All the requisite tools can be found on GitHub (a repository for hosting services). AWS naturally has the best known tools, such as Cfncluster, a sample code framework for deploying and maintaining HPC clusters on AWS.

“Today companies and organisations of all types, from NASA to Novartis, now use AWS for a variety of High Performance Computational tasks,” says Ian Massingham, AWS’ technological evangelist.

Keep your options open

Don’t sign any long term contracts though, advises Flaviu Radulescu, CEO at service provider Bigstep.

Open source software is readily available and helping create cheaper high performance infrastructures. “The performance gap between what the public cloud could offer and the needs of big data has been bridged by the bare metal cloud,” says Radulescu.

The performance of bare metal infrastructures (direct memory and CPU access, hardware switching, wire speed networking) combined with the flexibility of the cloud, making it easier than ever to get started with big data without needing an HPC.

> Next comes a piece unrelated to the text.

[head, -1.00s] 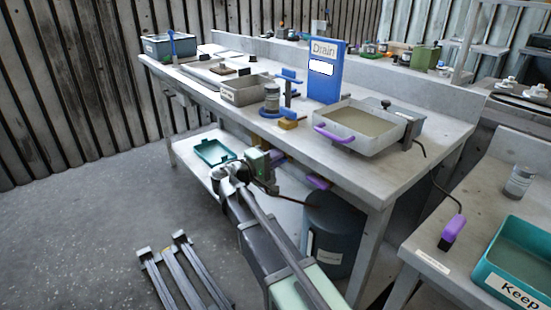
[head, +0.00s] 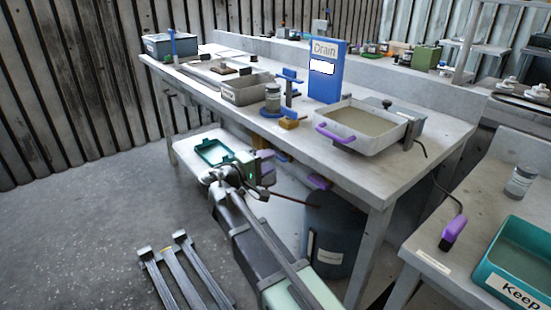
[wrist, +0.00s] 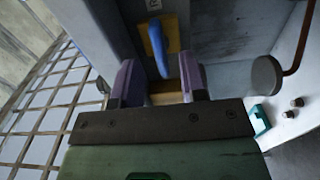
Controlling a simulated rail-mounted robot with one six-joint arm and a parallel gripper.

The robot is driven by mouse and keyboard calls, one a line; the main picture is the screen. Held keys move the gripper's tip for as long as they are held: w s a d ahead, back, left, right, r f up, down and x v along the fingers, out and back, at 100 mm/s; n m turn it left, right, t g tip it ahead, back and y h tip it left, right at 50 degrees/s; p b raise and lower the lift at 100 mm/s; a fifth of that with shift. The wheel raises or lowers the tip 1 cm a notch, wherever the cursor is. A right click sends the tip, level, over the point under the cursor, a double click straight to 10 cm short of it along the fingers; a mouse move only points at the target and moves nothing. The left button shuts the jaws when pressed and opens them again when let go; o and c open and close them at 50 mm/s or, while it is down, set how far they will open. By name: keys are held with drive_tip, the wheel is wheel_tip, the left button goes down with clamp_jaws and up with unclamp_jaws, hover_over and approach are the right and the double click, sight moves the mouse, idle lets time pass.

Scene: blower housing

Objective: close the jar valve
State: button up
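A grey jar (head: 272,97) stands in a blue holder on the long bench. A brass block (head: 289,123) sits at the bench edge below it. In the wrist view a blue lever (wrist: 159,46) stands in front of a brass-coloured plate (wrist: 155,28); I cannot tell for certain that it is the jar valve's handle. My gripper (wrist: 158,82) has its two purple fingers apart, with the lower blue part showing between and beyond them. No grip on it shows. In the head view my gripper (head: 264,166) is low, beside the bench's front edge, and its fingertips are partly hidden.
A shallow tray with a purple handle (head: 333,137) stands right of the blue "Drain" panel (head: 326,72). A dark drum (head: 335,235) stands below the bench, and a teal tray (head: 214,152) lies on the lower shelf. The floor at left is largely free.

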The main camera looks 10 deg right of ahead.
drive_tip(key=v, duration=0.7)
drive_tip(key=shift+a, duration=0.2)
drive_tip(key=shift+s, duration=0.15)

Don’t invest time learning a disappearing technology

The gradual commoditisation of every variable of computing, and the maturity of Openstack supported technologies (like ZeroFM’s containers and micro-hyper technologies) will remove the arguments for needing HPC because all high performance workloads will be able to run in the cloud, according to Nigel Beighton, Rackspace’s vice president of technology.

“The need for specialist custom technology will evaporate for most workloads in the future. Cloud is where we are all going, and eventually high performance computing will be obsolete thanks to the cloud,” he says.